General anonymous types

In addition to introducing just this narrow mechanism for defining unnamed fields, we could introduce a fully general mechanism for anonymous struct and union types that can appear anywhere a type can appear, including in function arguments and return values, named structure fields, or local variables. Such an anonymous type mechanism would not replace the need for unnamed fields, however, and vice versa. Furthermore, anonymous types would interact extensively with far more aspects of Rust. Such a mechanism should appear in a subsequent RFC.

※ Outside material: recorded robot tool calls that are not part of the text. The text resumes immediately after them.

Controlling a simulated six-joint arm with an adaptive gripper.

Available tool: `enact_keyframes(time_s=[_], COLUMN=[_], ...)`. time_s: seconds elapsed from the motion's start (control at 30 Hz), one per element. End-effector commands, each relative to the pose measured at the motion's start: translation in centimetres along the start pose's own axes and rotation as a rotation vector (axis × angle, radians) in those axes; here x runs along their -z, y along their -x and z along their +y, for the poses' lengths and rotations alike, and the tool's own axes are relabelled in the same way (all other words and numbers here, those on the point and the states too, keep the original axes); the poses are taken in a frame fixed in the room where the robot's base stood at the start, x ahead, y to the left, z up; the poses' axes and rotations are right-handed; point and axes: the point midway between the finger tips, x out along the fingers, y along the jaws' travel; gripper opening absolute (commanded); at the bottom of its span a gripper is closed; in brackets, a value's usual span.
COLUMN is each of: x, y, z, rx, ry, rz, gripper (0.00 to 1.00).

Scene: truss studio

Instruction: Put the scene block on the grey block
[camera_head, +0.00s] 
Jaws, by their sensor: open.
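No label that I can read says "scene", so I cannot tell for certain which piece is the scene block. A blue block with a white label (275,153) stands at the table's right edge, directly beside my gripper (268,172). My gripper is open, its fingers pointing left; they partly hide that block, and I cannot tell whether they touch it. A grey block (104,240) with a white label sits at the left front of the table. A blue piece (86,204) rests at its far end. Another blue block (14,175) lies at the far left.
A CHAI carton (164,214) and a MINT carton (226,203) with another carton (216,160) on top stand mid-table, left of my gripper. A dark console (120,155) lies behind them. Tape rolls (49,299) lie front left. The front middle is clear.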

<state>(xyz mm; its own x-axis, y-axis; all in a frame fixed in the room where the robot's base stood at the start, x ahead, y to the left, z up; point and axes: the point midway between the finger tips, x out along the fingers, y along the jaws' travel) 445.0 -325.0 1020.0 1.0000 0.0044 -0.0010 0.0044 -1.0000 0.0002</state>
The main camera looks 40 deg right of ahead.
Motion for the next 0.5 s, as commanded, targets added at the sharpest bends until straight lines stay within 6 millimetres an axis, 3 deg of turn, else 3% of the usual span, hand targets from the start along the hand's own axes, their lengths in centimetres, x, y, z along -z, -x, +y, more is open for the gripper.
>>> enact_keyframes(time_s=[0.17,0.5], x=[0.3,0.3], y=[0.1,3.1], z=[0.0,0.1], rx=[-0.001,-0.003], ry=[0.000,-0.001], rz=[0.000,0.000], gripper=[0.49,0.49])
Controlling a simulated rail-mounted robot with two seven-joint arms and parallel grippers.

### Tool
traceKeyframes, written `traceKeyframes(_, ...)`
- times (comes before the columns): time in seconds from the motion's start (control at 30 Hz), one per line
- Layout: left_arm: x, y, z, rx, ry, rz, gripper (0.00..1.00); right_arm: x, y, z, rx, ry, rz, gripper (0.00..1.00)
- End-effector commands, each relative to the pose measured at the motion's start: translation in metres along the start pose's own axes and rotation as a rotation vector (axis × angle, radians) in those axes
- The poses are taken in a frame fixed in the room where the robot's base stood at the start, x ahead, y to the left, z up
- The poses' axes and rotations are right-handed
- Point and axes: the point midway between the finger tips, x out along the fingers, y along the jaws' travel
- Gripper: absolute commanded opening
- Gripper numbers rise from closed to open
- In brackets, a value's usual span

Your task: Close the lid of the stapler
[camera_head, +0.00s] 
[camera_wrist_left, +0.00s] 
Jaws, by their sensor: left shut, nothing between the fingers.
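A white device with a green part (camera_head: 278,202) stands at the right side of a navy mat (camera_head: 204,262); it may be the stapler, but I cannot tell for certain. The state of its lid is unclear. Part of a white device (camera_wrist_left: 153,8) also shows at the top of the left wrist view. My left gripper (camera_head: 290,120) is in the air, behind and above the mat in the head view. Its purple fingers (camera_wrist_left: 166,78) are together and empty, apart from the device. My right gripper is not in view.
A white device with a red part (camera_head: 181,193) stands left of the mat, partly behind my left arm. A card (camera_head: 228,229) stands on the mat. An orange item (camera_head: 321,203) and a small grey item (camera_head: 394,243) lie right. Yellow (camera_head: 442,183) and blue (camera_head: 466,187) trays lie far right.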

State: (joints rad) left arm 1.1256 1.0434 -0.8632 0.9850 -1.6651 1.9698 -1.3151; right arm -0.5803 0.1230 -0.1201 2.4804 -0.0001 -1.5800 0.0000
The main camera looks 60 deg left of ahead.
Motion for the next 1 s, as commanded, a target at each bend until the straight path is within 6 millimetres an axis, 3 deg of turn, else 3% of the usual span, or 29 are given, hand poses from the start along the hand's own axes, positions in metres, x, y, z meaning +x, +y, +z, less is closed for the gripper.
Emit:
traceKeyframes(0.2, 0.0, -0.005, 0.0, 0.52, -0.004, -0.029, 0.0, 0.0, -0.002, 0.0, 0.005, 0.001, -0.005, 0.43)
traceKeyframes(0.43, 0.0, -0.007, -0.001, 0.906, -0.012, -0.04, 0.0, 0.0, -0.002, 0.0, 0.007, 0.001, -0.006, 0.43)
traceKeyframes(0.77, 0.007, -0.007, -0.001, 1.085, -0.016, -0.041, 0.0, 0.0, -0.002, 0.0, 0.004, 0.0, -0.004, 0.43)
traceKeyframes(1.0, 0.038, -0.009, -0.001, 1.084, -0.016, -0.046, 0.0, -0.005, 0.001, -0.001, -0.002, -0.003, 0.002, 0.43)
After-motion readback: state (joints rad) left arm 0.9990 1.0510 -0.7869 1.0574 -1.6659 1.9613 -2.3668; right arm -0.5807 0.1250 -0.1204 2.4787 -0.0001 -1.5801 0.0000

This mechanism intentionally does not provide any means to reference an unnamed field as a whole, or its type. That intentional limitation avoids allowing such unnamed types to propagate.

Unresolved questions

This proposal does not support anonymous struct and union types that can appear anywhere a type can appear, such as in the type of an arbitrary named field or variable. Doing so would further simplify some C interfaces, as well as native Rust constructs.

However, such a change would also cascade into numerous other changes, such as anonymous struct and union literals. Unlike this proposal, anonymous aggregate types for named fields have a reasonable alternative, namely creating and using separate types; binding generators could use that mechanism, and a macro could allow declaring those types inline next to the fields that use them.

Furthermore, during the pre-RFC process, that portion of the proposal proved more controversial. And such a proposal would have a much more expansive impact on the language as a whole, by introducing a new construct that works anywhere a type can appear. Thus, this proposal provides the minimum change necessary to enable bindings to these types of C interfaces.

C structures can still include other constructs that Rust does not currently represent, including bitfields, and variable-length arrays at the end of a structure. Future RFCs may wish to introduce support for those constructs as well. However, I do not believe it makes sense to require a solution for every problem of interfacing with C simultaneously, nor to gate a solution for one common issue on solutions for others.